Look through the data below and extract, unchanged, the lines from the one that contains "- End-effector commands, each" to the one that contains "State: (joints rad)", both included.

[Source excerpt]:

((

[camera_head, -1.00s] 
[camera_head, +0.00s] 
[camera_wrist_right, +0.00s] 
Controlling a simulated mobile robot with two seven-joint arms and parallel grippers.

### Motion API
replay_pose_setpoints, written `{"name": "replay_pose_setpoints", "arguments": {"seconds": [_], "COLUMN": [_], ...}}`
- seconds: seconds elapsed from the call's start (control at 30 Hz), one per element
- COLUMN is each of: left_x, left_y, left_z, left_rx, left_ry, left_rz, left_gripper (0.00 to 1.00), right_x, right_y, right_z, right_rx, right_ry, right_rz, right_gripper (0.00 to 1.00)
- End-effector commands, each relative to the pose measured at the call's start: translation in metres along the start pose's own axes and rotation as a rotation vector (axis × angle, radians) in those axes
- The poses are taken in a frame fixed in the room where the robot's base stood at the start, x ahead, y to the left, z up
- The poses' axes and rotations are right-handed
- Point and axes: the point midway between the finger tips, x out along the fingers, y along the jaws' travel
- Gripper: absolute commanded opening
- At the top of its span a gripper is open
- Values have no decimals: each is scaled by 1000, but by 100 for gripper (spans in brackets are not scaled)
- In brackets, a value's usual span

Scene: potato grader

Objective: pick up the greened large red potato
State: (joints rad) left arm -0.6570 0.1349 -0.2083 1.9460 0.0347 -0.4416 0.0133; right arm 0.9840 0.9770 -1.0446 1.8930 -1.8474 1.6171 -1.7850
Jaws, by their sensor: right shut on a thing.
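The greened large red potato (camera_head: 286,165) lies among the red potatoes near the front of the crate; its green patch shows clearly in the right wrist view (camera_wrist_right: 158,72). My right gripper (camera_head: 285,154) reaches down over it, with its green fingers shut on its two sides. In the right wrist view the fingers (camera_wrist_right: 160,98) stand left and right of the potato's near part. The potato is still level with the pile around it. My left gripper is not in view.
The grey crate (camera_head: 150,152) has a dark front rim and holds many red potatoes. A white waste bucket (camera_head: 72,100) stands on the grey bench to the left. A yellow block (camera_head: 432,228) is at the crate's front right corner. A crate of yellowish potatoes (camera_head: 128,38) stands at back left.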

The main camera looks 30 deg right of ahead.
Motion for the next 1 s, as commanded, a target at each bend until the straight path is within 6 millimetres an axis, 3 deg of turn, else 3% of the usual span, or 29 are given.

))

[Solution below]:
- End-effector commands, each relative to the pose measured at the call's start: translation in metres along the start pose's own axes and rotation as a rotation vector (axis × angle, radians) in those axes
- The poses are taken in a frame fixed in the room where the robot's base stood at the start, x ahead, y to the left, z up
- The poses' axes and rotations are right-handed
- Point and axes: the point midway between the finger tips, x out along the fingers, y along the jaws' travel
- Gripper: absolute commanded opening
- At the top of its span a gripper is open
- Values have no decimals: each is scaled by 1000, but by 100 for gripper (spans in brackets are not scaled)
- In brackets, a value's usual span

Scene: potato grader

Objective: pick up the greened large red potato
State: (joints rad) left arm -0.6570 0.1349 -0.2083 1.9460 0.0347 -0.4416 0.0133; right arm 0.9840 0.9770 -1.0446 1.8930 -1.8474 1.6171 -1.7850

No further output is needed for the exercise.